The commission didn't say why it rejected Jean and the 14 others, including Haiti's ambassador to the U.S., Raymond Joseph.
Sunday, August 22, 2010
Update: September 7, 2010: Gillard forms Government.
Gillard (pictured right with the US Ambassador to Australia, Jeff Bleich via) is the current Prime Minister of Australia- - - and first woman PM - - - who assumed power after Kevin Rudd's resignation.
The election has been inconclusive for either of the major parties, with independents and the Green Party winning seats in Parliament's House of Representatives. This is not dissimilar to the election in Great Britain last May.
The constitutional process of forming a government, including the Prime Minister, is helpfully explained by the Parliament as follows:
The Prime Minister is appointed by the Governor-General [the Queen's Representative] who by convention under the Constitution, must appoint the parliamentary leader of the party, or coalition of parties, which has a majority of seats in the House of Representatives. This majority party becomes the government and provides the ministers, all of whom must be members of Parliament.

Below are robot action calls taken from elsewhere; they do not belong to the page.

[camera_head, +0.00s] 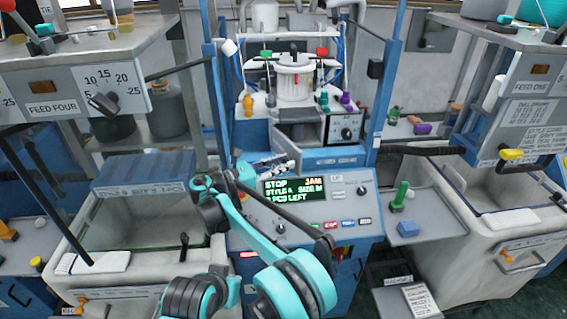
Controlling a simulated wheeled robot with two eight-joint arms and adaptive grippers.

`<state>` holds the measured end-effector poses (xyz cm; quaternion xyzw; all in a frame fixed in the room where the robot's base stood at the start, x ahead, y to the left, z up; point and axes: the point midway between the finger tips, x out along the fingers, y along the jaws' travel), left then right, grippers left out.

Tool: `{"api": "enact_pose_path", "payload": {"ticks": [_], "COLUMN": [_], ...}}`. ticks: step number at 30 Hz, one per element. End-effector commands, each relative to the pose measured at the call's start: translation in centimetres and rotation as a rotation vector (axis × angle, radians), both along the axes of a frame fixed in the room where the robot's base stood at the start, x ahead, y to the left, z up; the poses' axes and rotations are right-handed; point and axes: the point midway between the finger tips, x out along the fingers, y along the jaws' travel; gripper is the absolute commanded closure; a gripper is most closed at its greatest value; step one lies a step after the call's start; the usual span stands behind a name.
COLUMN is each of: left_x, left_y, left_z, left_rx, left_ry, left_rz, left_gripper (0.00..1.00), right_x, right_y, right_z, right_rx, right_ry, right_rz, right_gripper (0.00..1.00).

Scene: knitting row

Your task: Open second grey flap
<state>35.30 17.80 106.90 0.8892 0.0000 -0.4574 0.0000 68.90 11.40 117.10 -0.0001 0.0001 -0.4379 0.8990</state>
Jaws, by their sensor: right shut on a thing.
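A small grey flap (287,136) is on the front of the middle machine, below the white knitting head (294,82). It looks swung partly out, with a darker gap beside it. My right arm reaches up from the bottom to the front of this machine. My right gripper (284,166) is just below the flap, above the control panel's display. It is shut on something too small to make out, and I cannot tell whether its fingertips touch the flap. My left gripper is not in view.
The control panel (330,209) slopes below my gripper; its display reads STOP and JAM. Green and purple cones (346,98) stand beside the knitting head. Grey bins (492,187) flank the machine. A green-handled tool (400,195) and blue block (408,229) are on the right shelf.

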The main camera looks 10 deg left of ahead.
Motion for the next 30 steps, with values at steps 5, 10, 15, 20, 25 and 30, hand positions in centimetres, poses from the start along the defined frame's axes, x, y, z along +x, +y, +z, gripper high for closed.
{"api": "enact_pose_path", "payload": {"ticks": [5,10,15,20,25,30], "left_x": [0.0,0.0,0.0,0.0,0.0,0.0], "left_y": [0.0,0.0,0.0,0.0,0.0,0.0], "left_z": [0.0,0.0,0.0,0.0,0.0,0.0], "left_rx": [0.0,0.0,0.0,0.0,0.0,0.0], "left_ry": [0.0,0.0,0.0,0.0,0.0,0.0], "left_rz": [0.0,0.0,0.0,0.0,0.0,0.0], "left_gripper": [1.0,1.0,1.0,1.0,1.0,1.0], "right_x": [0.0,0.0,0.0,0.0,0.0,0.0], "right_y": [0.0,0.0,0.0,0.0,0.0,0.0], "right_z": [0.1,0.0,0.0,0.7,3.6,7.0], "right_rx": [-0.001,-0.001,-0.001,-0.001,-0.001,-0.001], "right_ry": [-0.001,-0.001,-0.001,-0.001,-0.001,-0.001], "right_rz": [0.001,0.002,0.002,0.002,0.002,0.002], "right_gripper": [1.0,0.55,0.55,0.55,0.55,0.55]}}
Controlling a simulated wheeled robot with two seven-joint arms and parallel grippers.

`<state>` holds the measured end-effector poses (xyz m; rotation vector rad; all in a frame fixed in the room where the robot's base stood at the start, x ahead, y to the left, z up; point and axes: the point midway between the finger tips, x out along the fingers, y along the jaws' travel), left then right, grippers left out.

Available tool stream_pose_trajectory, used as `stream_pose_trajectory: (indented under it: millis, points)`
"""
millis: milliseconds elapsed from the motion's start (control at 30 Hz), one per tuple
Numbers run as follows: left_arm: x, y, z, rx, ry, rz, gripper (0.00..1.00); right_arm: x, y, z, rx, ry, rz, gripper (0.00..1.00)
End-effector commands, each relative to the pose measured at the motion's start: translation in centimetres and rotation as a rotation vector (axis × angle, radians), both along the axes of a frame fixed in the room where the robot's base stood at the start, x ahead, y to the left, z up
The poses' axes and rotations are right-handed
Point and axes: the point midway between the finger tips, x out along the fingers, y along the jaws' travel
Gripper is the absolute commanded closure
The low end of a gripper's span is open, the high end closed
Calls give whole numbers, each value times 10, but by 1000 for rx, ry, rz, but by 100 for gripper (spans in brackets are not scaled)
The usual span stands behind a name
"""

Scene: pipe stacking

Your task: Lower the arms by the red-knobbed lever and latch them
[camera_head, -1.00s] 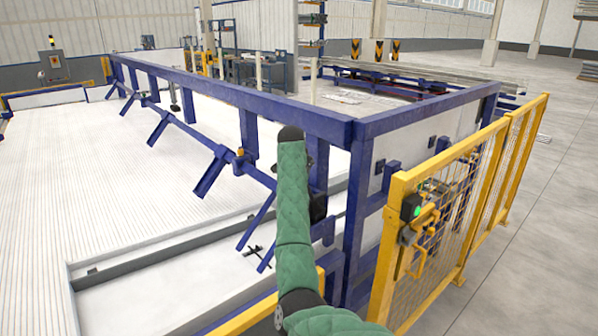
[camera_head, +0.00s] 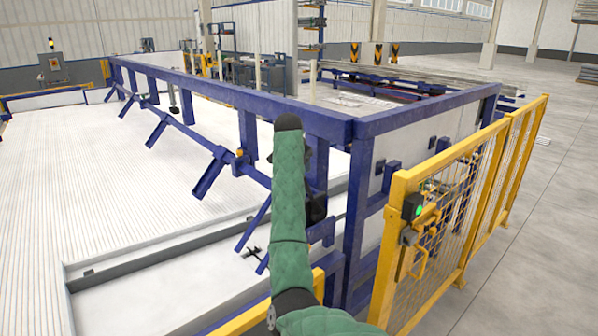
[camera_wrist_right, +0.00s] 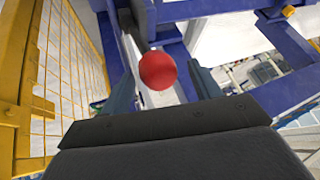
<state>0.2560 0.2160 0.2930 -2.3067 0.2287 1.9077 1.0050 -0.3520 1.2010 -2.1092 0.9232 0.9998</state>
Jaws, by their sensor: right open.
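The lever's red knob (camera_wrist_right: 157,70) sits on a dark rod in the right wrist view, between the two fingers of my right gripper (camera_wrist_right: 162,84). The fingers are apart, one on each side of the knob, and do not appear closed on it. In the head view my green-sleeved right arm covers the lever and most of the gripper. Several blue arms (camera_head: 209,174) hang slanted from a long blue bar (camera_head: 219,149) along the frame. The latch cannot be made out. My left gripper is not in view.
A blue frame (camera_head: 420,112) surrounds the white ribbed bed (camera_head: 75,185). A yellow mesh gate (camera_head: 440,235) with a green-lit switch box (camera_head: 413,207) stands close on the right. A yellow rail (camera_head: 240,320) crosses low in front. Open grey floor (camera_head: 535,230) lies beyond the gate.

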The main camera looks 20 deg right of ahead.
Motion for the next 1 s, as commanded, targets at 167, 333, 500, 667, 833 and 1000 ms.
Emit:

The Federal Executive Council, referred to in the Constitution, comprises all ministers, with the Governor-General presiding. Its principal functions are to receive ministerial advice and approve the signing of formal documents such as proclamations, regulations, ordinances and statutory appointments.
Australia operates under a Cabinet system of government. The Cabinet, not mentioned in the Constitution, is the key decision-making body of the government and comprises senior Government Ministers. The decisions of Cabinet are given legal effect by their formal ratification by the Federal Executive Council.
Good reporting and updates can be found at the Sydney Morning Herald.